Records
* * * * * * * * *
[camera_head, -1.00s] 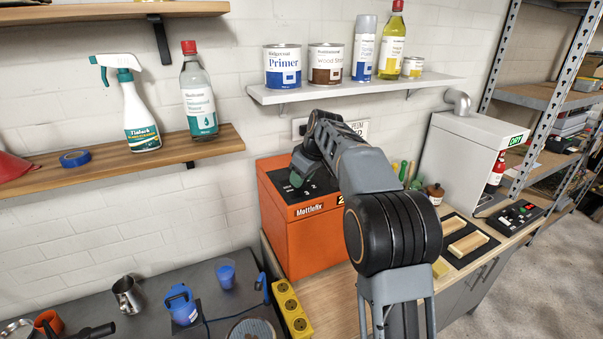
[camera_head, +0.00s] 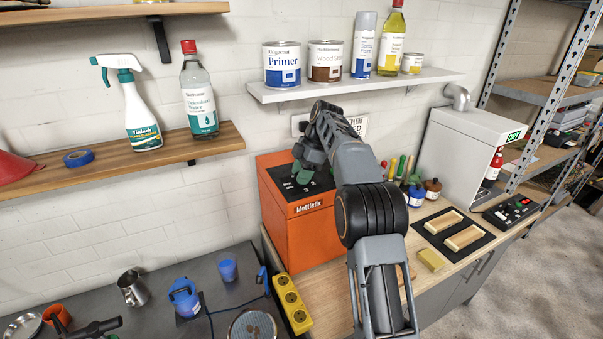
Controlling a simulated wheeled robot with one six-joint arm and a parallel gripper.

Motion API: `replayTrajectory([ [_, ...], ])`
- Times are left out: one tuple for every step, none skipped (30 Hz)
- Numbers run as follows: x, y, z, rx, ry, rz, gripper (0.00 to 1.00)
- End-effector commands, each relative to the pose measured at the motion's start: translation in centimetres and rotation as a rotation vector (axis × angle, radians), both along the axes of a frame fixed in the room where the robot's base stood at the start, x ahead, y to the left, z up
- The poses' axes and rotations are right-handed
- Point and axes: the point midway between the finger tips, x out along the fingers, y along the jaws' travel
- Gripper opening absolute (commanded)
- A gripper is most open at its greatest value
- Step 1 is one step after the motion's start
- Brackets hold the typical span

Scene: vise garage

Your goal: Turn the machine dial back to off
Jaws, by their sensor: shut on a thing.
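The orange machine (camera_head: 301,234), marked "Mettlefix", stands on the wooden worktop against the wall. Its top is a dark panel (camera_head: 268,176) with white marks and digits; a "2" and a "3" show near its front edge. My gripper (camera_head: 303,176) reaches down onto this panel from above. It is shut on the dial, which is mostly hidden by the gripper and wrist. The dial's setting cannot be read. My arm crosses in front of the machine's right side.
A shelf (camera_head: 350,88) with cans and bottles hangs just above the arm. A white cabinet (camera_head: 455,150), small jars (camera_head: 417,194) and a black mat with wooden blocks (camera_head: 455,228) are to the right. A yellow socket strip (camera_head: 291,302) lies in front of the machine.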

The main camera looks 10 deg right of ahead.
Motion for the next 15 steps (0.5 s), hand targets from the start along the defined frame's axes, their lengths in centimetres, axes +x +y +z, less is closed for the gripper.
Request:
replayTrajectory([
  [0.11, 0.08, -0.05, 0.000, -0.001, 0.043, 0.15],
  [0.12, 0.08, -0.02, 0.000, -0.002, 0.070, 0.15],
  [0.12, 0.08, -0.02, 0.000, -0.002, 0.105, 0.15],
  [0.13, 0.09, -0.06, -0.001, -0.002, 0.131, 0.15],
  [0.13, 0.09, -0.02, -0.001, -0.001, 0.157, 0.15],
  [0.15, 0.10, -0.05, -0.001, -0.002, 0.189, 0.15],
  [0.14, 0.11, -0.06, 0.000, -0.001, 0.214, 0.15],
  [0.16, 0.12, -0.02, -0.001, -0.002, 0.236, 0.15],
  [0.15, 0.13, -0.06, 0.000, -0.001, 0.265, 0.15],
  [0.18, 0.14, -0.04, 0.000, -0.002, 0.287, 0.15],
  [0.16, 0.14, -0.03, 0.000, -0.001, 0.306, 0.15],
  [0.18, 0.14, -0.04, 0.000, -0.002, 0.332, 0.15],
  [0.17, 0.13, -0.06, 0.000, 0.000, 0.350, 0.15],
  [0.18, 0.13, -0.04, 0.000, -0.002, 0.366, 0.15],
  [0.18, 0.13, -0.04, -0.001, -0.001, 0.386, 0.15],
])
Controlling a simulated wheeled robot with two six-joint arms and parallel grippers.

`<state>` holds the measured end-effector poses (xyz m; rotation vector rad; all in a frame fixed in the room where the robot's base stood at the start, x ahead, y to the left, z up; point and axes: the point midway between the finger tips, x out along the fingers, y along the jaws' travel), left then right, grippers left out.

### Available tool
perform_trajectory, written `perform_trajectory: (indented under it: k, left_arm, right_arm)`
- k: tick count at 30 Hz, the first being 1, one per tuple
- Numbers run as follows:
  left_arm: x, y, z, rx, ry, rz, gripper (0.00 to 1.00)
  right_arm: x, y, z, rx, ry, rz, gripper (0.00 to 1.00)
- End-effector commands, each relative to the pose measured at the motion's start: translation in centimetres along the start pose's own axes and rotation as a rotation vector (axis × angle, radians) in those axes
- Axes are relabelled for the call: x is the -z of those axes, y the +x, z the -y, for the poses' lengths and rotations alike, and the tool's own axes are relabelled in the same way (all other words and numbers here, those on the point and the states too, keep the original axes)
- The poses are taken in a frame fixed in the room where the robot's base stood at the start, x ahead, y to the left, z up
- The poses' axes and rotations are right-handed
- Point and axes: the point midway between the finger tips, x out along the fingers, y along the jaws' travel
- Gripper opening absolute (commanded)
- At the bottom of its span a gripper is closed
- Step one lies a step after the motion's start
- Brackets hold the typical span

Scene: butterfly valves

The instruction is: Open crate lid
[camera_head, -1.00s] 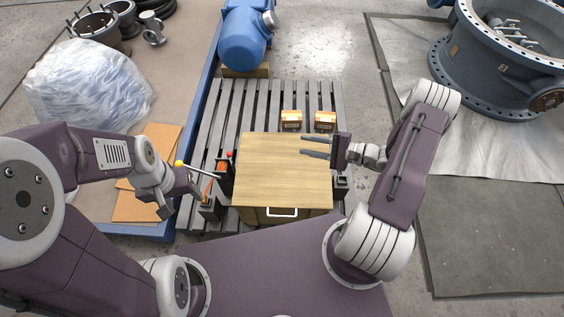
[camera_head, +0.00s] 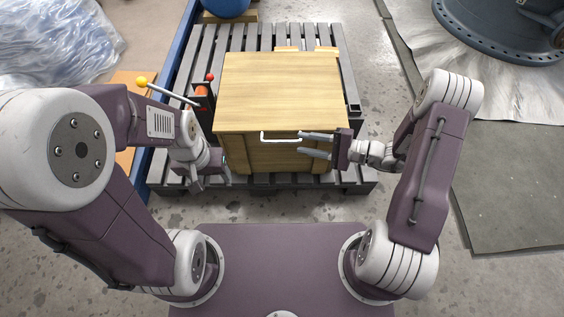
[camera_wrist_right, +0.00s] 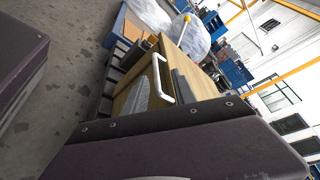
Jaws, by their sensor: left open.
* * * * * * * * *
What is asked – Print the entries as they stand, first line through the line holding "Your goal: Turn the machine dial back to off", with every picture removed.

Result –
[camera_head, -1.00s] 
[camera_head, +0.00s] 
Controlling a simulated wheeled robot with one six-joint arm and a parallel gripper.

Motion API: `replayTrajectory([ [_, ...], ])`
- Times are left out: one tuple for every step, none skipped (30 Hz)
- Numbers run as follows: x, y, z, rx, ry, rz, gripper (0.00 to 1.00)
- End-effector commands, each relative to the pose measured at the motion's start: translation in centimetres and rotation as a rotation vector (axis × angle, radians), both along the axes of a frame fixed in the room where the robot's base stood at the start, x ahead, y to the left, z up
- The poses' axes and rotations are right-handed
- Point and axes: the point midway between the finger tips, x out along the fingers, y along the jaws' travel
- Gripper opening absolute (commanded)
- A gripper is most open at its greatest value
- Step 1 is one step after the motion's start
- Brackets hold the typical span

Scene: vise garage

Your goal: Turn the machine dial back to off

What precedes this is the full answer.